Une secte, une dissociété…
En 2005, l’Abbé Gleize usait du même terme que Mgr Tissier de Mallerais, répondant en 2013 dans l’éditorial du Sel de la Terre, à la question : “Y a-t-il une Église conciliaire ?”. Ce dernier expliquait que « formellement considérée, l’Église conciliaire est une secte qui occupe l’Église catholique », autrement dit, un clergé moderniste possédant les structures catholiques mais ne représentant pas pour autant l’Église catholique.

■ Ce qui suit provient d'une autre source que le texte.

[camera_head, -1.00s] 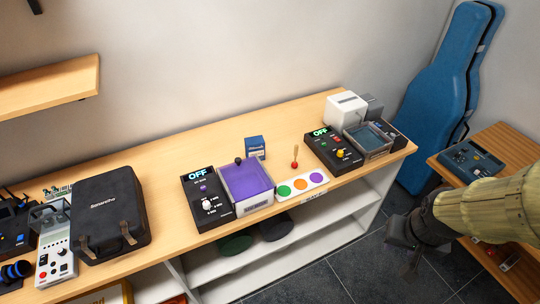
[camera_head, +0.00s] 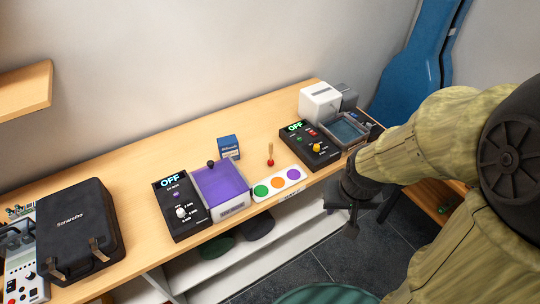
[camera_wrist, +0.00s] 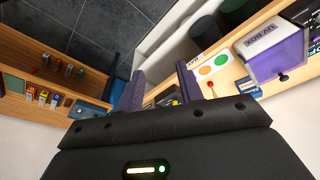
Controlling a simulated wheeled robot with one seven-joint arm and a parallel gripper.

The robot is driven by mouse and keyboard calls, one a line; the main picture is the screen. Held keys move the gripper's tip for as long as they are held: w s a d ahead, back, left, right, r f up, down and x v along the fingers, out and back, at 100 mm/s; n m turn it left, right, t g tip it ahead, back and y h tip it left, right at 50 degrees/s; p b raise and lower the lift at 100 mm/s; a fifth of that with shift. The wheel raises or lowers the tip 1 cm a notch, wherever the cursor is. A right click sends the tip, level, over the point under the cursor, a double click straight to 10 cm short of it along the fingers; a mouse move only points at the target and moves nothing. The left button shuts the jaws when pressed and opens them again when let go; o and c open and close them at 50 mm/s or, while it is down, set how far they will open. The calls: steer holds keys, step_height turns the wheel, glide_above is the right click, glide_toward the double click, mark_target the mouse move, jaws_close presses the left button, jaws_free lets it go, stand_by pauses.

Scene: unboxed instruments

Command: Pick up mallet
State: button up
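The mallet (camera_head: 270,156) has a red head and a thin light wooden handle. It stands upright on the wooden counter, head down, just behind a white panel with green, orange and purple discs (camera_head: 280,183). In the wrist view the mallet's red head (camera_wrist: 211,84) shows small, right of the fingers. My gripper (camera_head: 352,212) is off the counter's front edge, to the right of and nearer than the mallet, apart from it. In the wrist view its two fingers (camera_wrist: 158,85) are spread with nothing between them.
A purple-lidded box (camera_head: 222,187) stands left of the mallet, with a small blue box (camera_head: 228,147) behind. A black control box (camera_head: 310,145) stands to the right. A black case (camera_head: 80,228) lies farther left. Bare counter surrounds the mallet.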

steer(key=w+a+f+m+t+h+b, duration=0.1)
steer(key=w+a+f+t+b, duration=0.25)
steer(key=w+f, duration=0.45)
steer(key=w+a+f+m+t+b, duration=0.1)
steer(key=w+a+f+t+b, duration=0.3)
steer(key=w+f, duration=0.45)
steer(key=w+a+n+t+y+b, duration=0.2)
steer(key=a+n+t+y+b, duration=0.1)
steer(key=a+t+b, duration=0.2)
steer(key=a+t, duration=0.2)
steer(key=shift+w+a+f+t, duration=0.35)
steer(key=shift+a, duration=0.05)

« La malice de la hiérarchie conciliaire est achevée par l’usage qu’elle fait du mensonge et de l’équivoque. […] Bienheureux ceux qui ne sont pas de cette “communion des profanes”, qui en sont providentiellement exclus ou sont menacés d’en être exclus ! Heureuse relégation ou déréliction ! La vocation de la Fraternité Sacerdotale Saint-Pie X […] n’a jamais été de recevoir les bénédictions et reconnaissances de cette Église conciliaire ! […] Il était probablement préférable, selon les voies de la Providence, que cette partie saine de l’Église, devenue, comme le divin Maître, pierre de scandale, pierre rejetée par les bâtisseurs de la dissociété ecclésiale conciliaire, devienne la pierre angulaire et la clef de voûte de la cathédrale catholique indestructible. »[3]

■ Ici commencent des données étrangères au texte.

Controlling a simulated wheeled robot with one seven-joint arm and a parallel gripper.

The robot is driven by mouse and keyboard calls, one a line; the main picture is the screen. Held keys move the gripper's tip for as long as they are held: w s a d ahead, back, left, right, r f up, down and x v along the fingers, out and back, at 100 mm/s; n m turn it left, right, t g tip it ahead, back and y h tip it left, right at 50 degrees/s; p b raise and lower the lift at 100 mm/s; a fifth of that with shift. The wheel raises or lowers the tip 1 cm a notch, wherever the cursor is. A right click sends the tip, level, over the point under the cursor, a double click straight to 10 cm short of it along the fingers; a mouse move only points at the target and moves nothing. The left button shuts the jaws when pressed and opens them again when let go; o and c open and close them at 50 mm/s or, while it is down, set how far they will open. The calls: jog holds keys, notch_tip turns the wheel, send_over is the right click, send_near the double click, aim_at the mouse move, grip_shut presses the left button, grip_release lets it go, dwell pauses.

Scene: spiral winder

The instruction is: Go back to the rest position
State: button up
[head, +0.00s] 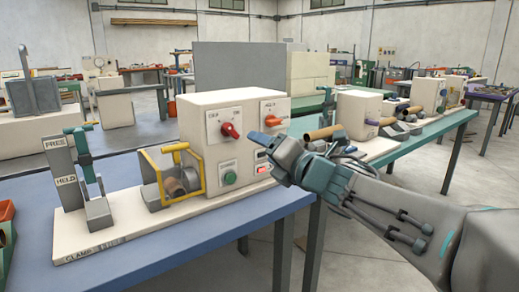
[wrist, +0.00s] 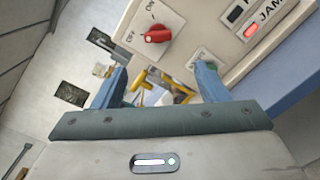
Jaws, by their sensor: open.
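My gripper (head: 262,152) is raised in front of the right part of the cream control box (head: 215,113) of the winder. In the wrist view its two blue fingers (wrist: 161,70) stand wide apart with nothing held between them. Beyond the fingers, a red switch knob (wrist: 157,34) with OFF and ON marks shows on the panel; the fingers look clear of it. A red lamp (wrist: 251,29) marked JAM is lit. My arm reaches in from the right of the head view.
A green table (head: 432,130) with more equipment lies behind my arm.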

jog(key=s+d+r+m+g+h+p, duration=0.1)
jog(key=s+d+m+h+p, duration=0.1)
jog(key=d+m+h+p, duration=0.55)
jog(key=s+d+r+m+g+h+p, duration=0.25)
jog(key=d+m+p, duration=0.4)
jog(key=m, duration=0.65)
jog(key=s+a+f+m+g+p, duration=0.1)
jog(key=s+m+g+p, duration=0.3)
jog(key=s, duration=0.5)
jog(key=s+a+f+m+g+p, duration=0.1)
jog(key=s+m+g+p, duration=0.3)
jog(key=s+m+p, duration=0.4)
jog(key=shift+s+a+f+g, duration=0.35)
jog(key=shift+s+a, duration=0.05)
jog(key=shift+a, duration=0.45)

Une Pseudo-Église, contre-Église, Église en trompe-l’œil
Dans son Apologie pour l’Église de toujours, au prologue, le P. Calmel, un des premiers et valeureux résistants à la révolution dans l’Église, use d’images et de termes très forts :
« Égarés par la grande chimère de vouloir découvrir les moyens infaillibles et faciles de réaliser une bonne fois l’unité religieuse du genre humain, des prélats occupant les charges les plus importantes, travaillent à inventer une Église sans frontières dans laquelle tous les hommes, préalablement dispensés de renoncer au monde et à Satan, ne tarderaient pas à se retrouver, libres et fraternels. Dogmes, rites, hiérarchie, ascèse même si l’on y tient, tout subsisterait de la première Église, mais tout serait démuni des protections requises, voulues par le Seigneur et précisées par la Tradition ; par là même tout serait vidé de la sève catholique, disons de la grâce et de la sainteté. Les adeptes des confessions les plus hétéroclites, et même ceux qui refusent toutes les confessions, entreraient alors de plain-pied ; mais ils entreraient de plain-pied dans une Église en trompe-l’œil. Telle est la tentative présente du Maître prestigieux des mensonges et des illusions. Voilà le grand œuvre, d’inspiration maçonnique, auquel il fait travailler ses suppôts, prêtres sans la foi promus théologiens éminents, évêques inconscients ou félons, sinon apostats déguisés, portés rapidement au comble des honneurs, investis des plus hautes prélatures. Ils consument leur vie et perdent leur âme à édifier une Église postconciliaire, sous le soleil de Satan. » [4]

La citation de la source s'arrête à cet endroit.